Hay una antigua tesis según la cual la América de habla inglesa es próspera porque los europeos llegaron con sus familias a trabajar, a forjarse una vida a través del esfuerzo, mientras que en la hispana habrían llegado a conquistar y a llevarse el oro. Es una tesis simplista, pero sirve como metáfora de actitudes distintas frente a cómo se obtiene la riqueza. Por un lado, está la que prima en países exitosos: la de creer que la riqueza es producto del esfuerzo y la creatividad. Por otro, está la que prima en países fracasados: de creer que la riqueza es dada por la naturaleza o por Dios. Estos países eligen gobiernos que prometen repartir la riqueza, en vez de forjar las condiciones para que se multiplique. Propenden a luchas de clases, porque no existe el concepto de trabajar y competir por crear algo nuevo, sino el de agarrar algo que otro ya tiene. Propenden a la desigualdad, porque los ganadores se aferran al botín conquistado, atendiendo sus promesas paternalistas con la repartición de meras migajas.
En el primer tipo de país reinan la democracia y la economía de mercado. En el segundo, el populismo autoritario. En América Latina ha tendido a florecer el segundo. Algunos dirán que es por los recursos naturales que tenemos. Los venezolanos, ¿cómo no van a creer que la riqueza es algo que el país simplemente tiene, algo que se les debe como derecho? ¿Cómo no van a elegir a un gobierno como el de Chávez, que promete repartir? Sin embargo, Australia y Canadá también tienen inmensos recursos naturales. Pero allí nunca los creyeron sustitutos al esfuerzo. El éxito de esos países está a la vista: no sólo son ricos, son igualitarios. En cambio Venezuela, a pesar de tanta redistribución, es un país con terrible pobreza. Sus gobernantes nunca les tiraron más que migajas a los pobres, mientras aprovechaban el control estatal de la economía, que supuestamente se necesita para redistribuir, para más bien asignarse rentas a sí mismos.
Chile, a pesar de las tentaciones de ser un país minero, ha logrado forjar una exitosa combinación de democracia y de mercado. Ha primado la razón sobre la demagogia, el esfuerzo sobre el voluntarismo. De allí nuestros grandes éxitos en comparación con el resto del continente. Hay fuerte evidencia de que la gran mayoría de los chilenos apoya lo que hemos logrado, apoya el modelo. En especial los más jóvenes: según una encuesta de Inacap, un 77 por ciento de ellos cree que, para surgir, lo más importante es «ser constante y trabajar responsablemente». Pero las elites chilenas, sean de izquierda o de derecha, sean políticas o eclesiásticas, parecen querer volver al populismo que tantas miserias nos trajo en el pasado.
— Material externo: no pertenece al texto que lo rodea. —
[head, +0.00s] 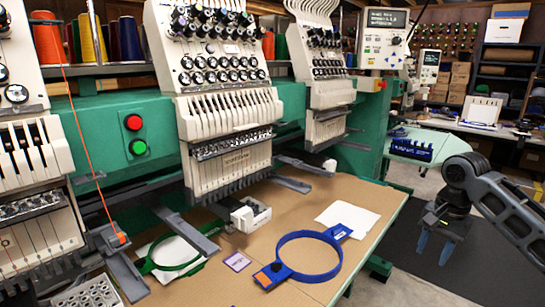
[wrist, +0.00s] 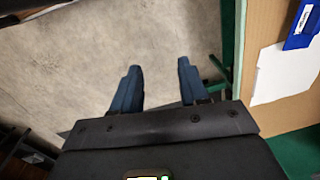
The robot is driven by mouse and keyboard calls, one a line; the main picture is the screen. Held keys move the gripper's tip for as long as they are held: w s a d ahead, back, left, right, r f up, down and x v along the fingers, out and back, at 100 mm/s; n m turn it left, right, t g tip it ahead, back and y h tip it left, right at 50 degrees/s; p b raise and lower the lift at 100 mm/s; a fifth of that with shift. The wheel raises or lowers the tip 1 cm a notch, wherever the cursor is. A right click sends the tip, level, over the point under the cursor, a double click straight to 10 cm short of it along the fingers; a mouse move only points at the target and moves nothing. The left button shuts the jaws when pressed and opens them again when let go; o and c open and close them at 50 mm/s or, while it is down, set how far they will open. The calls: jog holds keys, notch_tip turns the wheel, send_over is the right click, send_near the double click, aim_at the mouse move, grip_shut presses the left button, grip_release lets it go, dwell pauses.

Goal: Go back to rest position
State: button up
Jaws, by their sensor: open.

¿Qué les pasa? ¿Les molesta una sociedad en que cada vez más ciudadanos se valen por sí mismos, necesitando cada vez menos a los políticos? ¿Les irrita que la gente esté en el «mall», en vez de estar marchando en la calle gritando consignas?¿Piensan que, en una de esas, podrían acceder a ese botín que se acumula en el exterior? ¿Si sólo se libraran de ese terco ministro de Hacienda? ¿De allí repartirlo para ganarse incontables votos y, por qué no, también guardarse una tajada? ¿O es que están embrujados por el fantasma populista que recorre parte -ojo, que sólo parte- de América Latina?
El extraño viraje reciente de la DC es un último ejemplo de este nuevo populismo de las elites. Co-mo lo es la aseveración de un candidato presidencial de derecha, de que con aportes fiscales se podría eliminar la pobreza «en sólo dos años». ¿Será que queremos volver a ser un país de conquistadores, dedicados a despojar el tesoro del Inca?